EXERCISE INSTRUCTIONS ->
Output the full material exactly as it appears here.

** Start **

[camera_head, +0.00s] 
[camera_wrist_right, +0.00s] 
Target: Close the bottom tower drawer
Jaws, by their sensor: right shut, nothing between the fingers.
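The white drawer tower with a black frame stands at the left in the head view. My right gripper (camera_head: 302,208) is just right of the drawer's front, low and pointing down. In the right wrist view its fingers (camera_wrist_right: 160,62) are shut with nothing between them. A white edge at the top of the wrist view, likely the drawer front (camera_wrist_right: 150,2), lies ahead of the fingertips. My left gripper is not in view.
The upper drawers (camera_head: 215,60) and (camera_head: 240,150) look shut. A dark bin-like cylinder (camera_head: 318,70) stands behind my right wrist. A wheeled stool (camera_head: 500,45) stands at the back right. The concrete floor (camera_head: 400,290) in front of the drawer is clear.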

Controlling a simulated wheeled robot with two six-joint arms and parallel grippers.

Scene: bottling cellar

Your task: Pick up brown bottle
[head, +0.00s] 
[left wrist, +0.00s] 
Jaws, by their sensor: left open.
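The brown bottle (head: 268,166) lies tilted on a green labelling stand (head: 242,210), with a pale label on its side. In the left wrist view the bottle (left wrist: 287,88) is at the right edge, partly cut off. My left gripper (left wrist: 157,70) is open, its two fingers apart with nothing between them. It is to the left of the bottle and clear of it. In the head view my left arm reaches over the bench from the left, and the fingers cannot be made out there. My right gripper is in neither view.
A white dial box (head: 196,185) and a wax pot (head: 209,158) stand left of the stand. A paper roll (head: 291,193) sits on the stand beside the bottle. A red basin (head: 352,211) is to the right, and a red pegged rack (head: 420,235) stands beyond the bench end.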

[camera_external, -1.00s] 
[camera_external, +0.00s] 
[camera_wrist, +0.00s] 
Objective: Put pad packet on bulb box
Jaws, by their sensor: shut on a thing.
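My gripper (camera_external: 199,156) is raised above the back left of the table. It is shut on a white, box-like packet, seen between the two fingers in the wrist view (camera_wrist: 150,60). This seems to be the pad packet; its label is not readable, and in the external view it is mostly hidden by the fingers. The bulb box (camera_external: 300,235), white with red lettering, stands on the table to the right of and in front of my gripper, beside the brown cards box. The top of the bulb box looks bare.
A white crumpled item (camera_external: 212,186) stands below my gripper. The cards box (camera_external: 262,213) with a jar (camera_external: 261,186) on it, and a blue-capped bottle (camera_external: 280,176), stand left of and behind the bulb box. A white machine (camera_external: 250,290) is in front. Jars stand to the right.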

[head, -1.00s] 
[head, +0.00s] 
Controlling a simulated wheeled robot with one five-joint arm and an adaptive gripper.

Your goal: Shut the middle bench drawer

** End **

SOLUTION TO THIS TASK ->
[camera_head, +0.00s] 
[camera_wrist_right, +0.00s] 
Target: Close the bottom tower drawer
Jaws, by their sensor: right shut, nothing between the fingers.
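The white drawer tower with a black frame stands at the left in the head view. My right gripper (camera_head: 302,208) is just right of the drawer's front, low and pointing down. In the right wrist view its fingers (camera_wrist_right: 160,62) are shut with nothing between them. A white edge at the top of the wrist view, likely the drawer front (camera_wrist_right: 150,2), lies ahead of the fingertips. My left gripper is not in view.
The upper drawers (camera_head: 215,60) and (camera_head: 240,150) look shut. A dark bin-like cylinder (camera_head: 318,70) stands behind my right wrist. A wheeled stool (camera_head: 500,45) stands at the back right. The concrete floor (camera_head: 400,290) in front of the drawer is clear.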

Controlling a simulated wheeled robot with two six-joint arms and parallel grippers.

Scene: bottling cellar

Your task: Pick up brown bottle
[head, +0.00s] 
[left wrist, +0.00s] 
Jaws, by their sensor: left open.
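The brown bottle (head: 268,166) lies tilted on a green labelling stand (head: 242,210), with a pale label on its side. In the left wrist view the bottle (left wrist: 287,88) is at the right edge, partly cut off. My left gripper (left wrist: 157,70) is open, its two fingers apart with nothing between them. It is to the left of the bottle and clear of it. In the head view my left arm reaches over the bench from the left, and the fingers cannot be made out there. My right gripper is in neither view.
A white dial box (head: 196,185) and a wax pot (head: 209,158) stand left of the stand. A paper roll (head: 291,193) sits on the stand beside the bottle. A red basin (head: 352,211) is to the right, and a red pegged rack (head: 420,235) stands beyond the bench end.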

[camera_external, -1.00s] 
[camera_external, +0.00s] 
[camera_wrist, +0.00s] 
Objective: Put pad packet on bulb box
Jaws, by their sensor: shut on a thing.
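My gripper (camera_external: 199,156) is raised above the back left of the table. It is shut on a white, box-like packet, seen between the two fingers in the wrist view (camera_wrist: 150,60). This seems to be the pad packet; its label is not readable, and in the external view it is mostly hidden by the fingers. The bulb box (camera_external: 300,235), white with red lettering, stands on the table to the right of and in front of my gripper, beside the brown cards box. The top of the bulb box looks bare.
A white crumpled item (camera_external: 212,186) stands below my gripper. The cards box (camera_external: 262,213) with a jar (camera_external: 261,186) on it, and a blue-capped bottle (camera_external: 280,176), stand left of and behind the bulb box. A white machine (camera_external: 250,290) is in front. Jars stand to the right.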

[head, -1.00s] 
[head, +0.00s] 
Controlling a simulated wheeled robot with one five-joint arm and an adaptive gripper.

Your goal: Shut the middle bench drawer

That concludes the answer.